As I usually say - more anon



  1. Your ships are spectacular! Adding a bit of history and model building background adds that special touch.

    1. Hi William,
      Thank you, that's very kind and glad you are enjoying the blog.


  2. I agree with William, your ships are always amazing. Games with the gunboats sound like they will be interesting, looking forwards to that!

    In a side note, my daughter and I just spent a week in London as well as up east of Doncaster (visiting TWWs own editor Mike and family) and we had very close and and friendly encounters with red foxes in both places. Not only that, but we also saw an unidentified owl in the daylight that had been chasing small parrots (I believe they were Monk Parrots) right outside Kew gardens! Many onlookers were shocked by the action, and now I know how rare owls are in English urban environments.

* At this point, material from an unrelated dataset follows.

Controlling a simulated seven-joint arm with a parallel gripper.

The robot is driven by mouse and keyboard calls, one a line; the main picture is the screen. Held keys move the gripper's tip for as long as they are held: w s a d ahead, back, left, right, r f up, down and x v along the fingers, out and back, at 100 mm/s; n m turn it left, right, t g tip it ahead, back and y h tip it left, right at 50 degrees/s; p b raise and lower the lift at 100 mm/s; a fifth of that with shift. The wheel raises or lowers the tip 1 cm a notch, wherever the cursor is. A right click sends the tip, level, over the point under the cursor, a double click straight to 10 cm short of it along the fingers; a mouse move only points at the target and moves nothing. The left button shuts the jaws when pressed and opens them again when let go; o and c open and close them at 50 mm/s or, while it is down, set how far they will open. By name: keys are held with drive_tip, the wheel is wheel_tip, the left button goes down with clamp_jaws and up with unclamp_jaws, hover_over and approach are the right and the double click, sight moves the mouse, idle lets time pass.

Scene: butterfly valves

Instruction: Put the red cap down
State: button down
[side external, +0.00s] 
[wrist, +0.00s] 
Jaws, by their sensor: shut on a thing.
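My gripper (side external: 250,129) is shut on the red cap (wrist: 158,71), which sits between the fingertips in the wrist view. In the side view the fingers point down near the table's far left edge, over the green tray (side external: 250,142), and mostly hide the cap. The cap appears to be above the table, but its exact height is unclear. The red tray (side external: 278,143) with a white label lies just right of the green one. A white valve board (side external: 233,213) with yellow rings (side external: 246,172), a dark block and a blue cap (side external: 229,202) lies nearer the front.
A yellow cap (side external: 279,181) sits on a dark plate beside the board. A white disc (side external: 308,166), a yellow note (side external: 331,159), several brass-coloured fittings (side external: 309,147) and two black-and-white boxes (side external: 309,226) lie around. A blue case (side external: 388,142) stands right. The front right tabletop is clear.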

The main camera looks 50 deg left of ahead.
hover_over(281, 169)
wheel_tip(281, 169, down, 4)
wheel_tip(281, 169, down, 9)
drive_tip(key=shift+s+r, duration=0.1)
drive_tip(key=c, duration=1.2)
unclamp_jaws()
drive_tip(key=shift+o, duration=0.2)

We are used to them all around our own house, having 3 different species nesting in our and our neighbors yards, but it was delightful to be able to share such a rare experience with the Londoner locals.

    1. Hi Darby,
      Thank you and yes I think managing to coordinate groups of gunboats to attack small warships like brigs, sloops and even armed merchants could prove interesting, with a need to keep an eye on escape routes should the wind suddenly pick up, and as well as the Danes I plan a Spanish contingent with the First Battle of Algeciras 1801 in mind.

      Great to hear your own owl, fox and parrot experience down in the 'Smoke'. Taking an interest in the wildlife and particularly birds makes getting out and about in town and country so much more of an interesting adventure and I find it combines well with visiting places with other aspects of interest that impact on the hobby.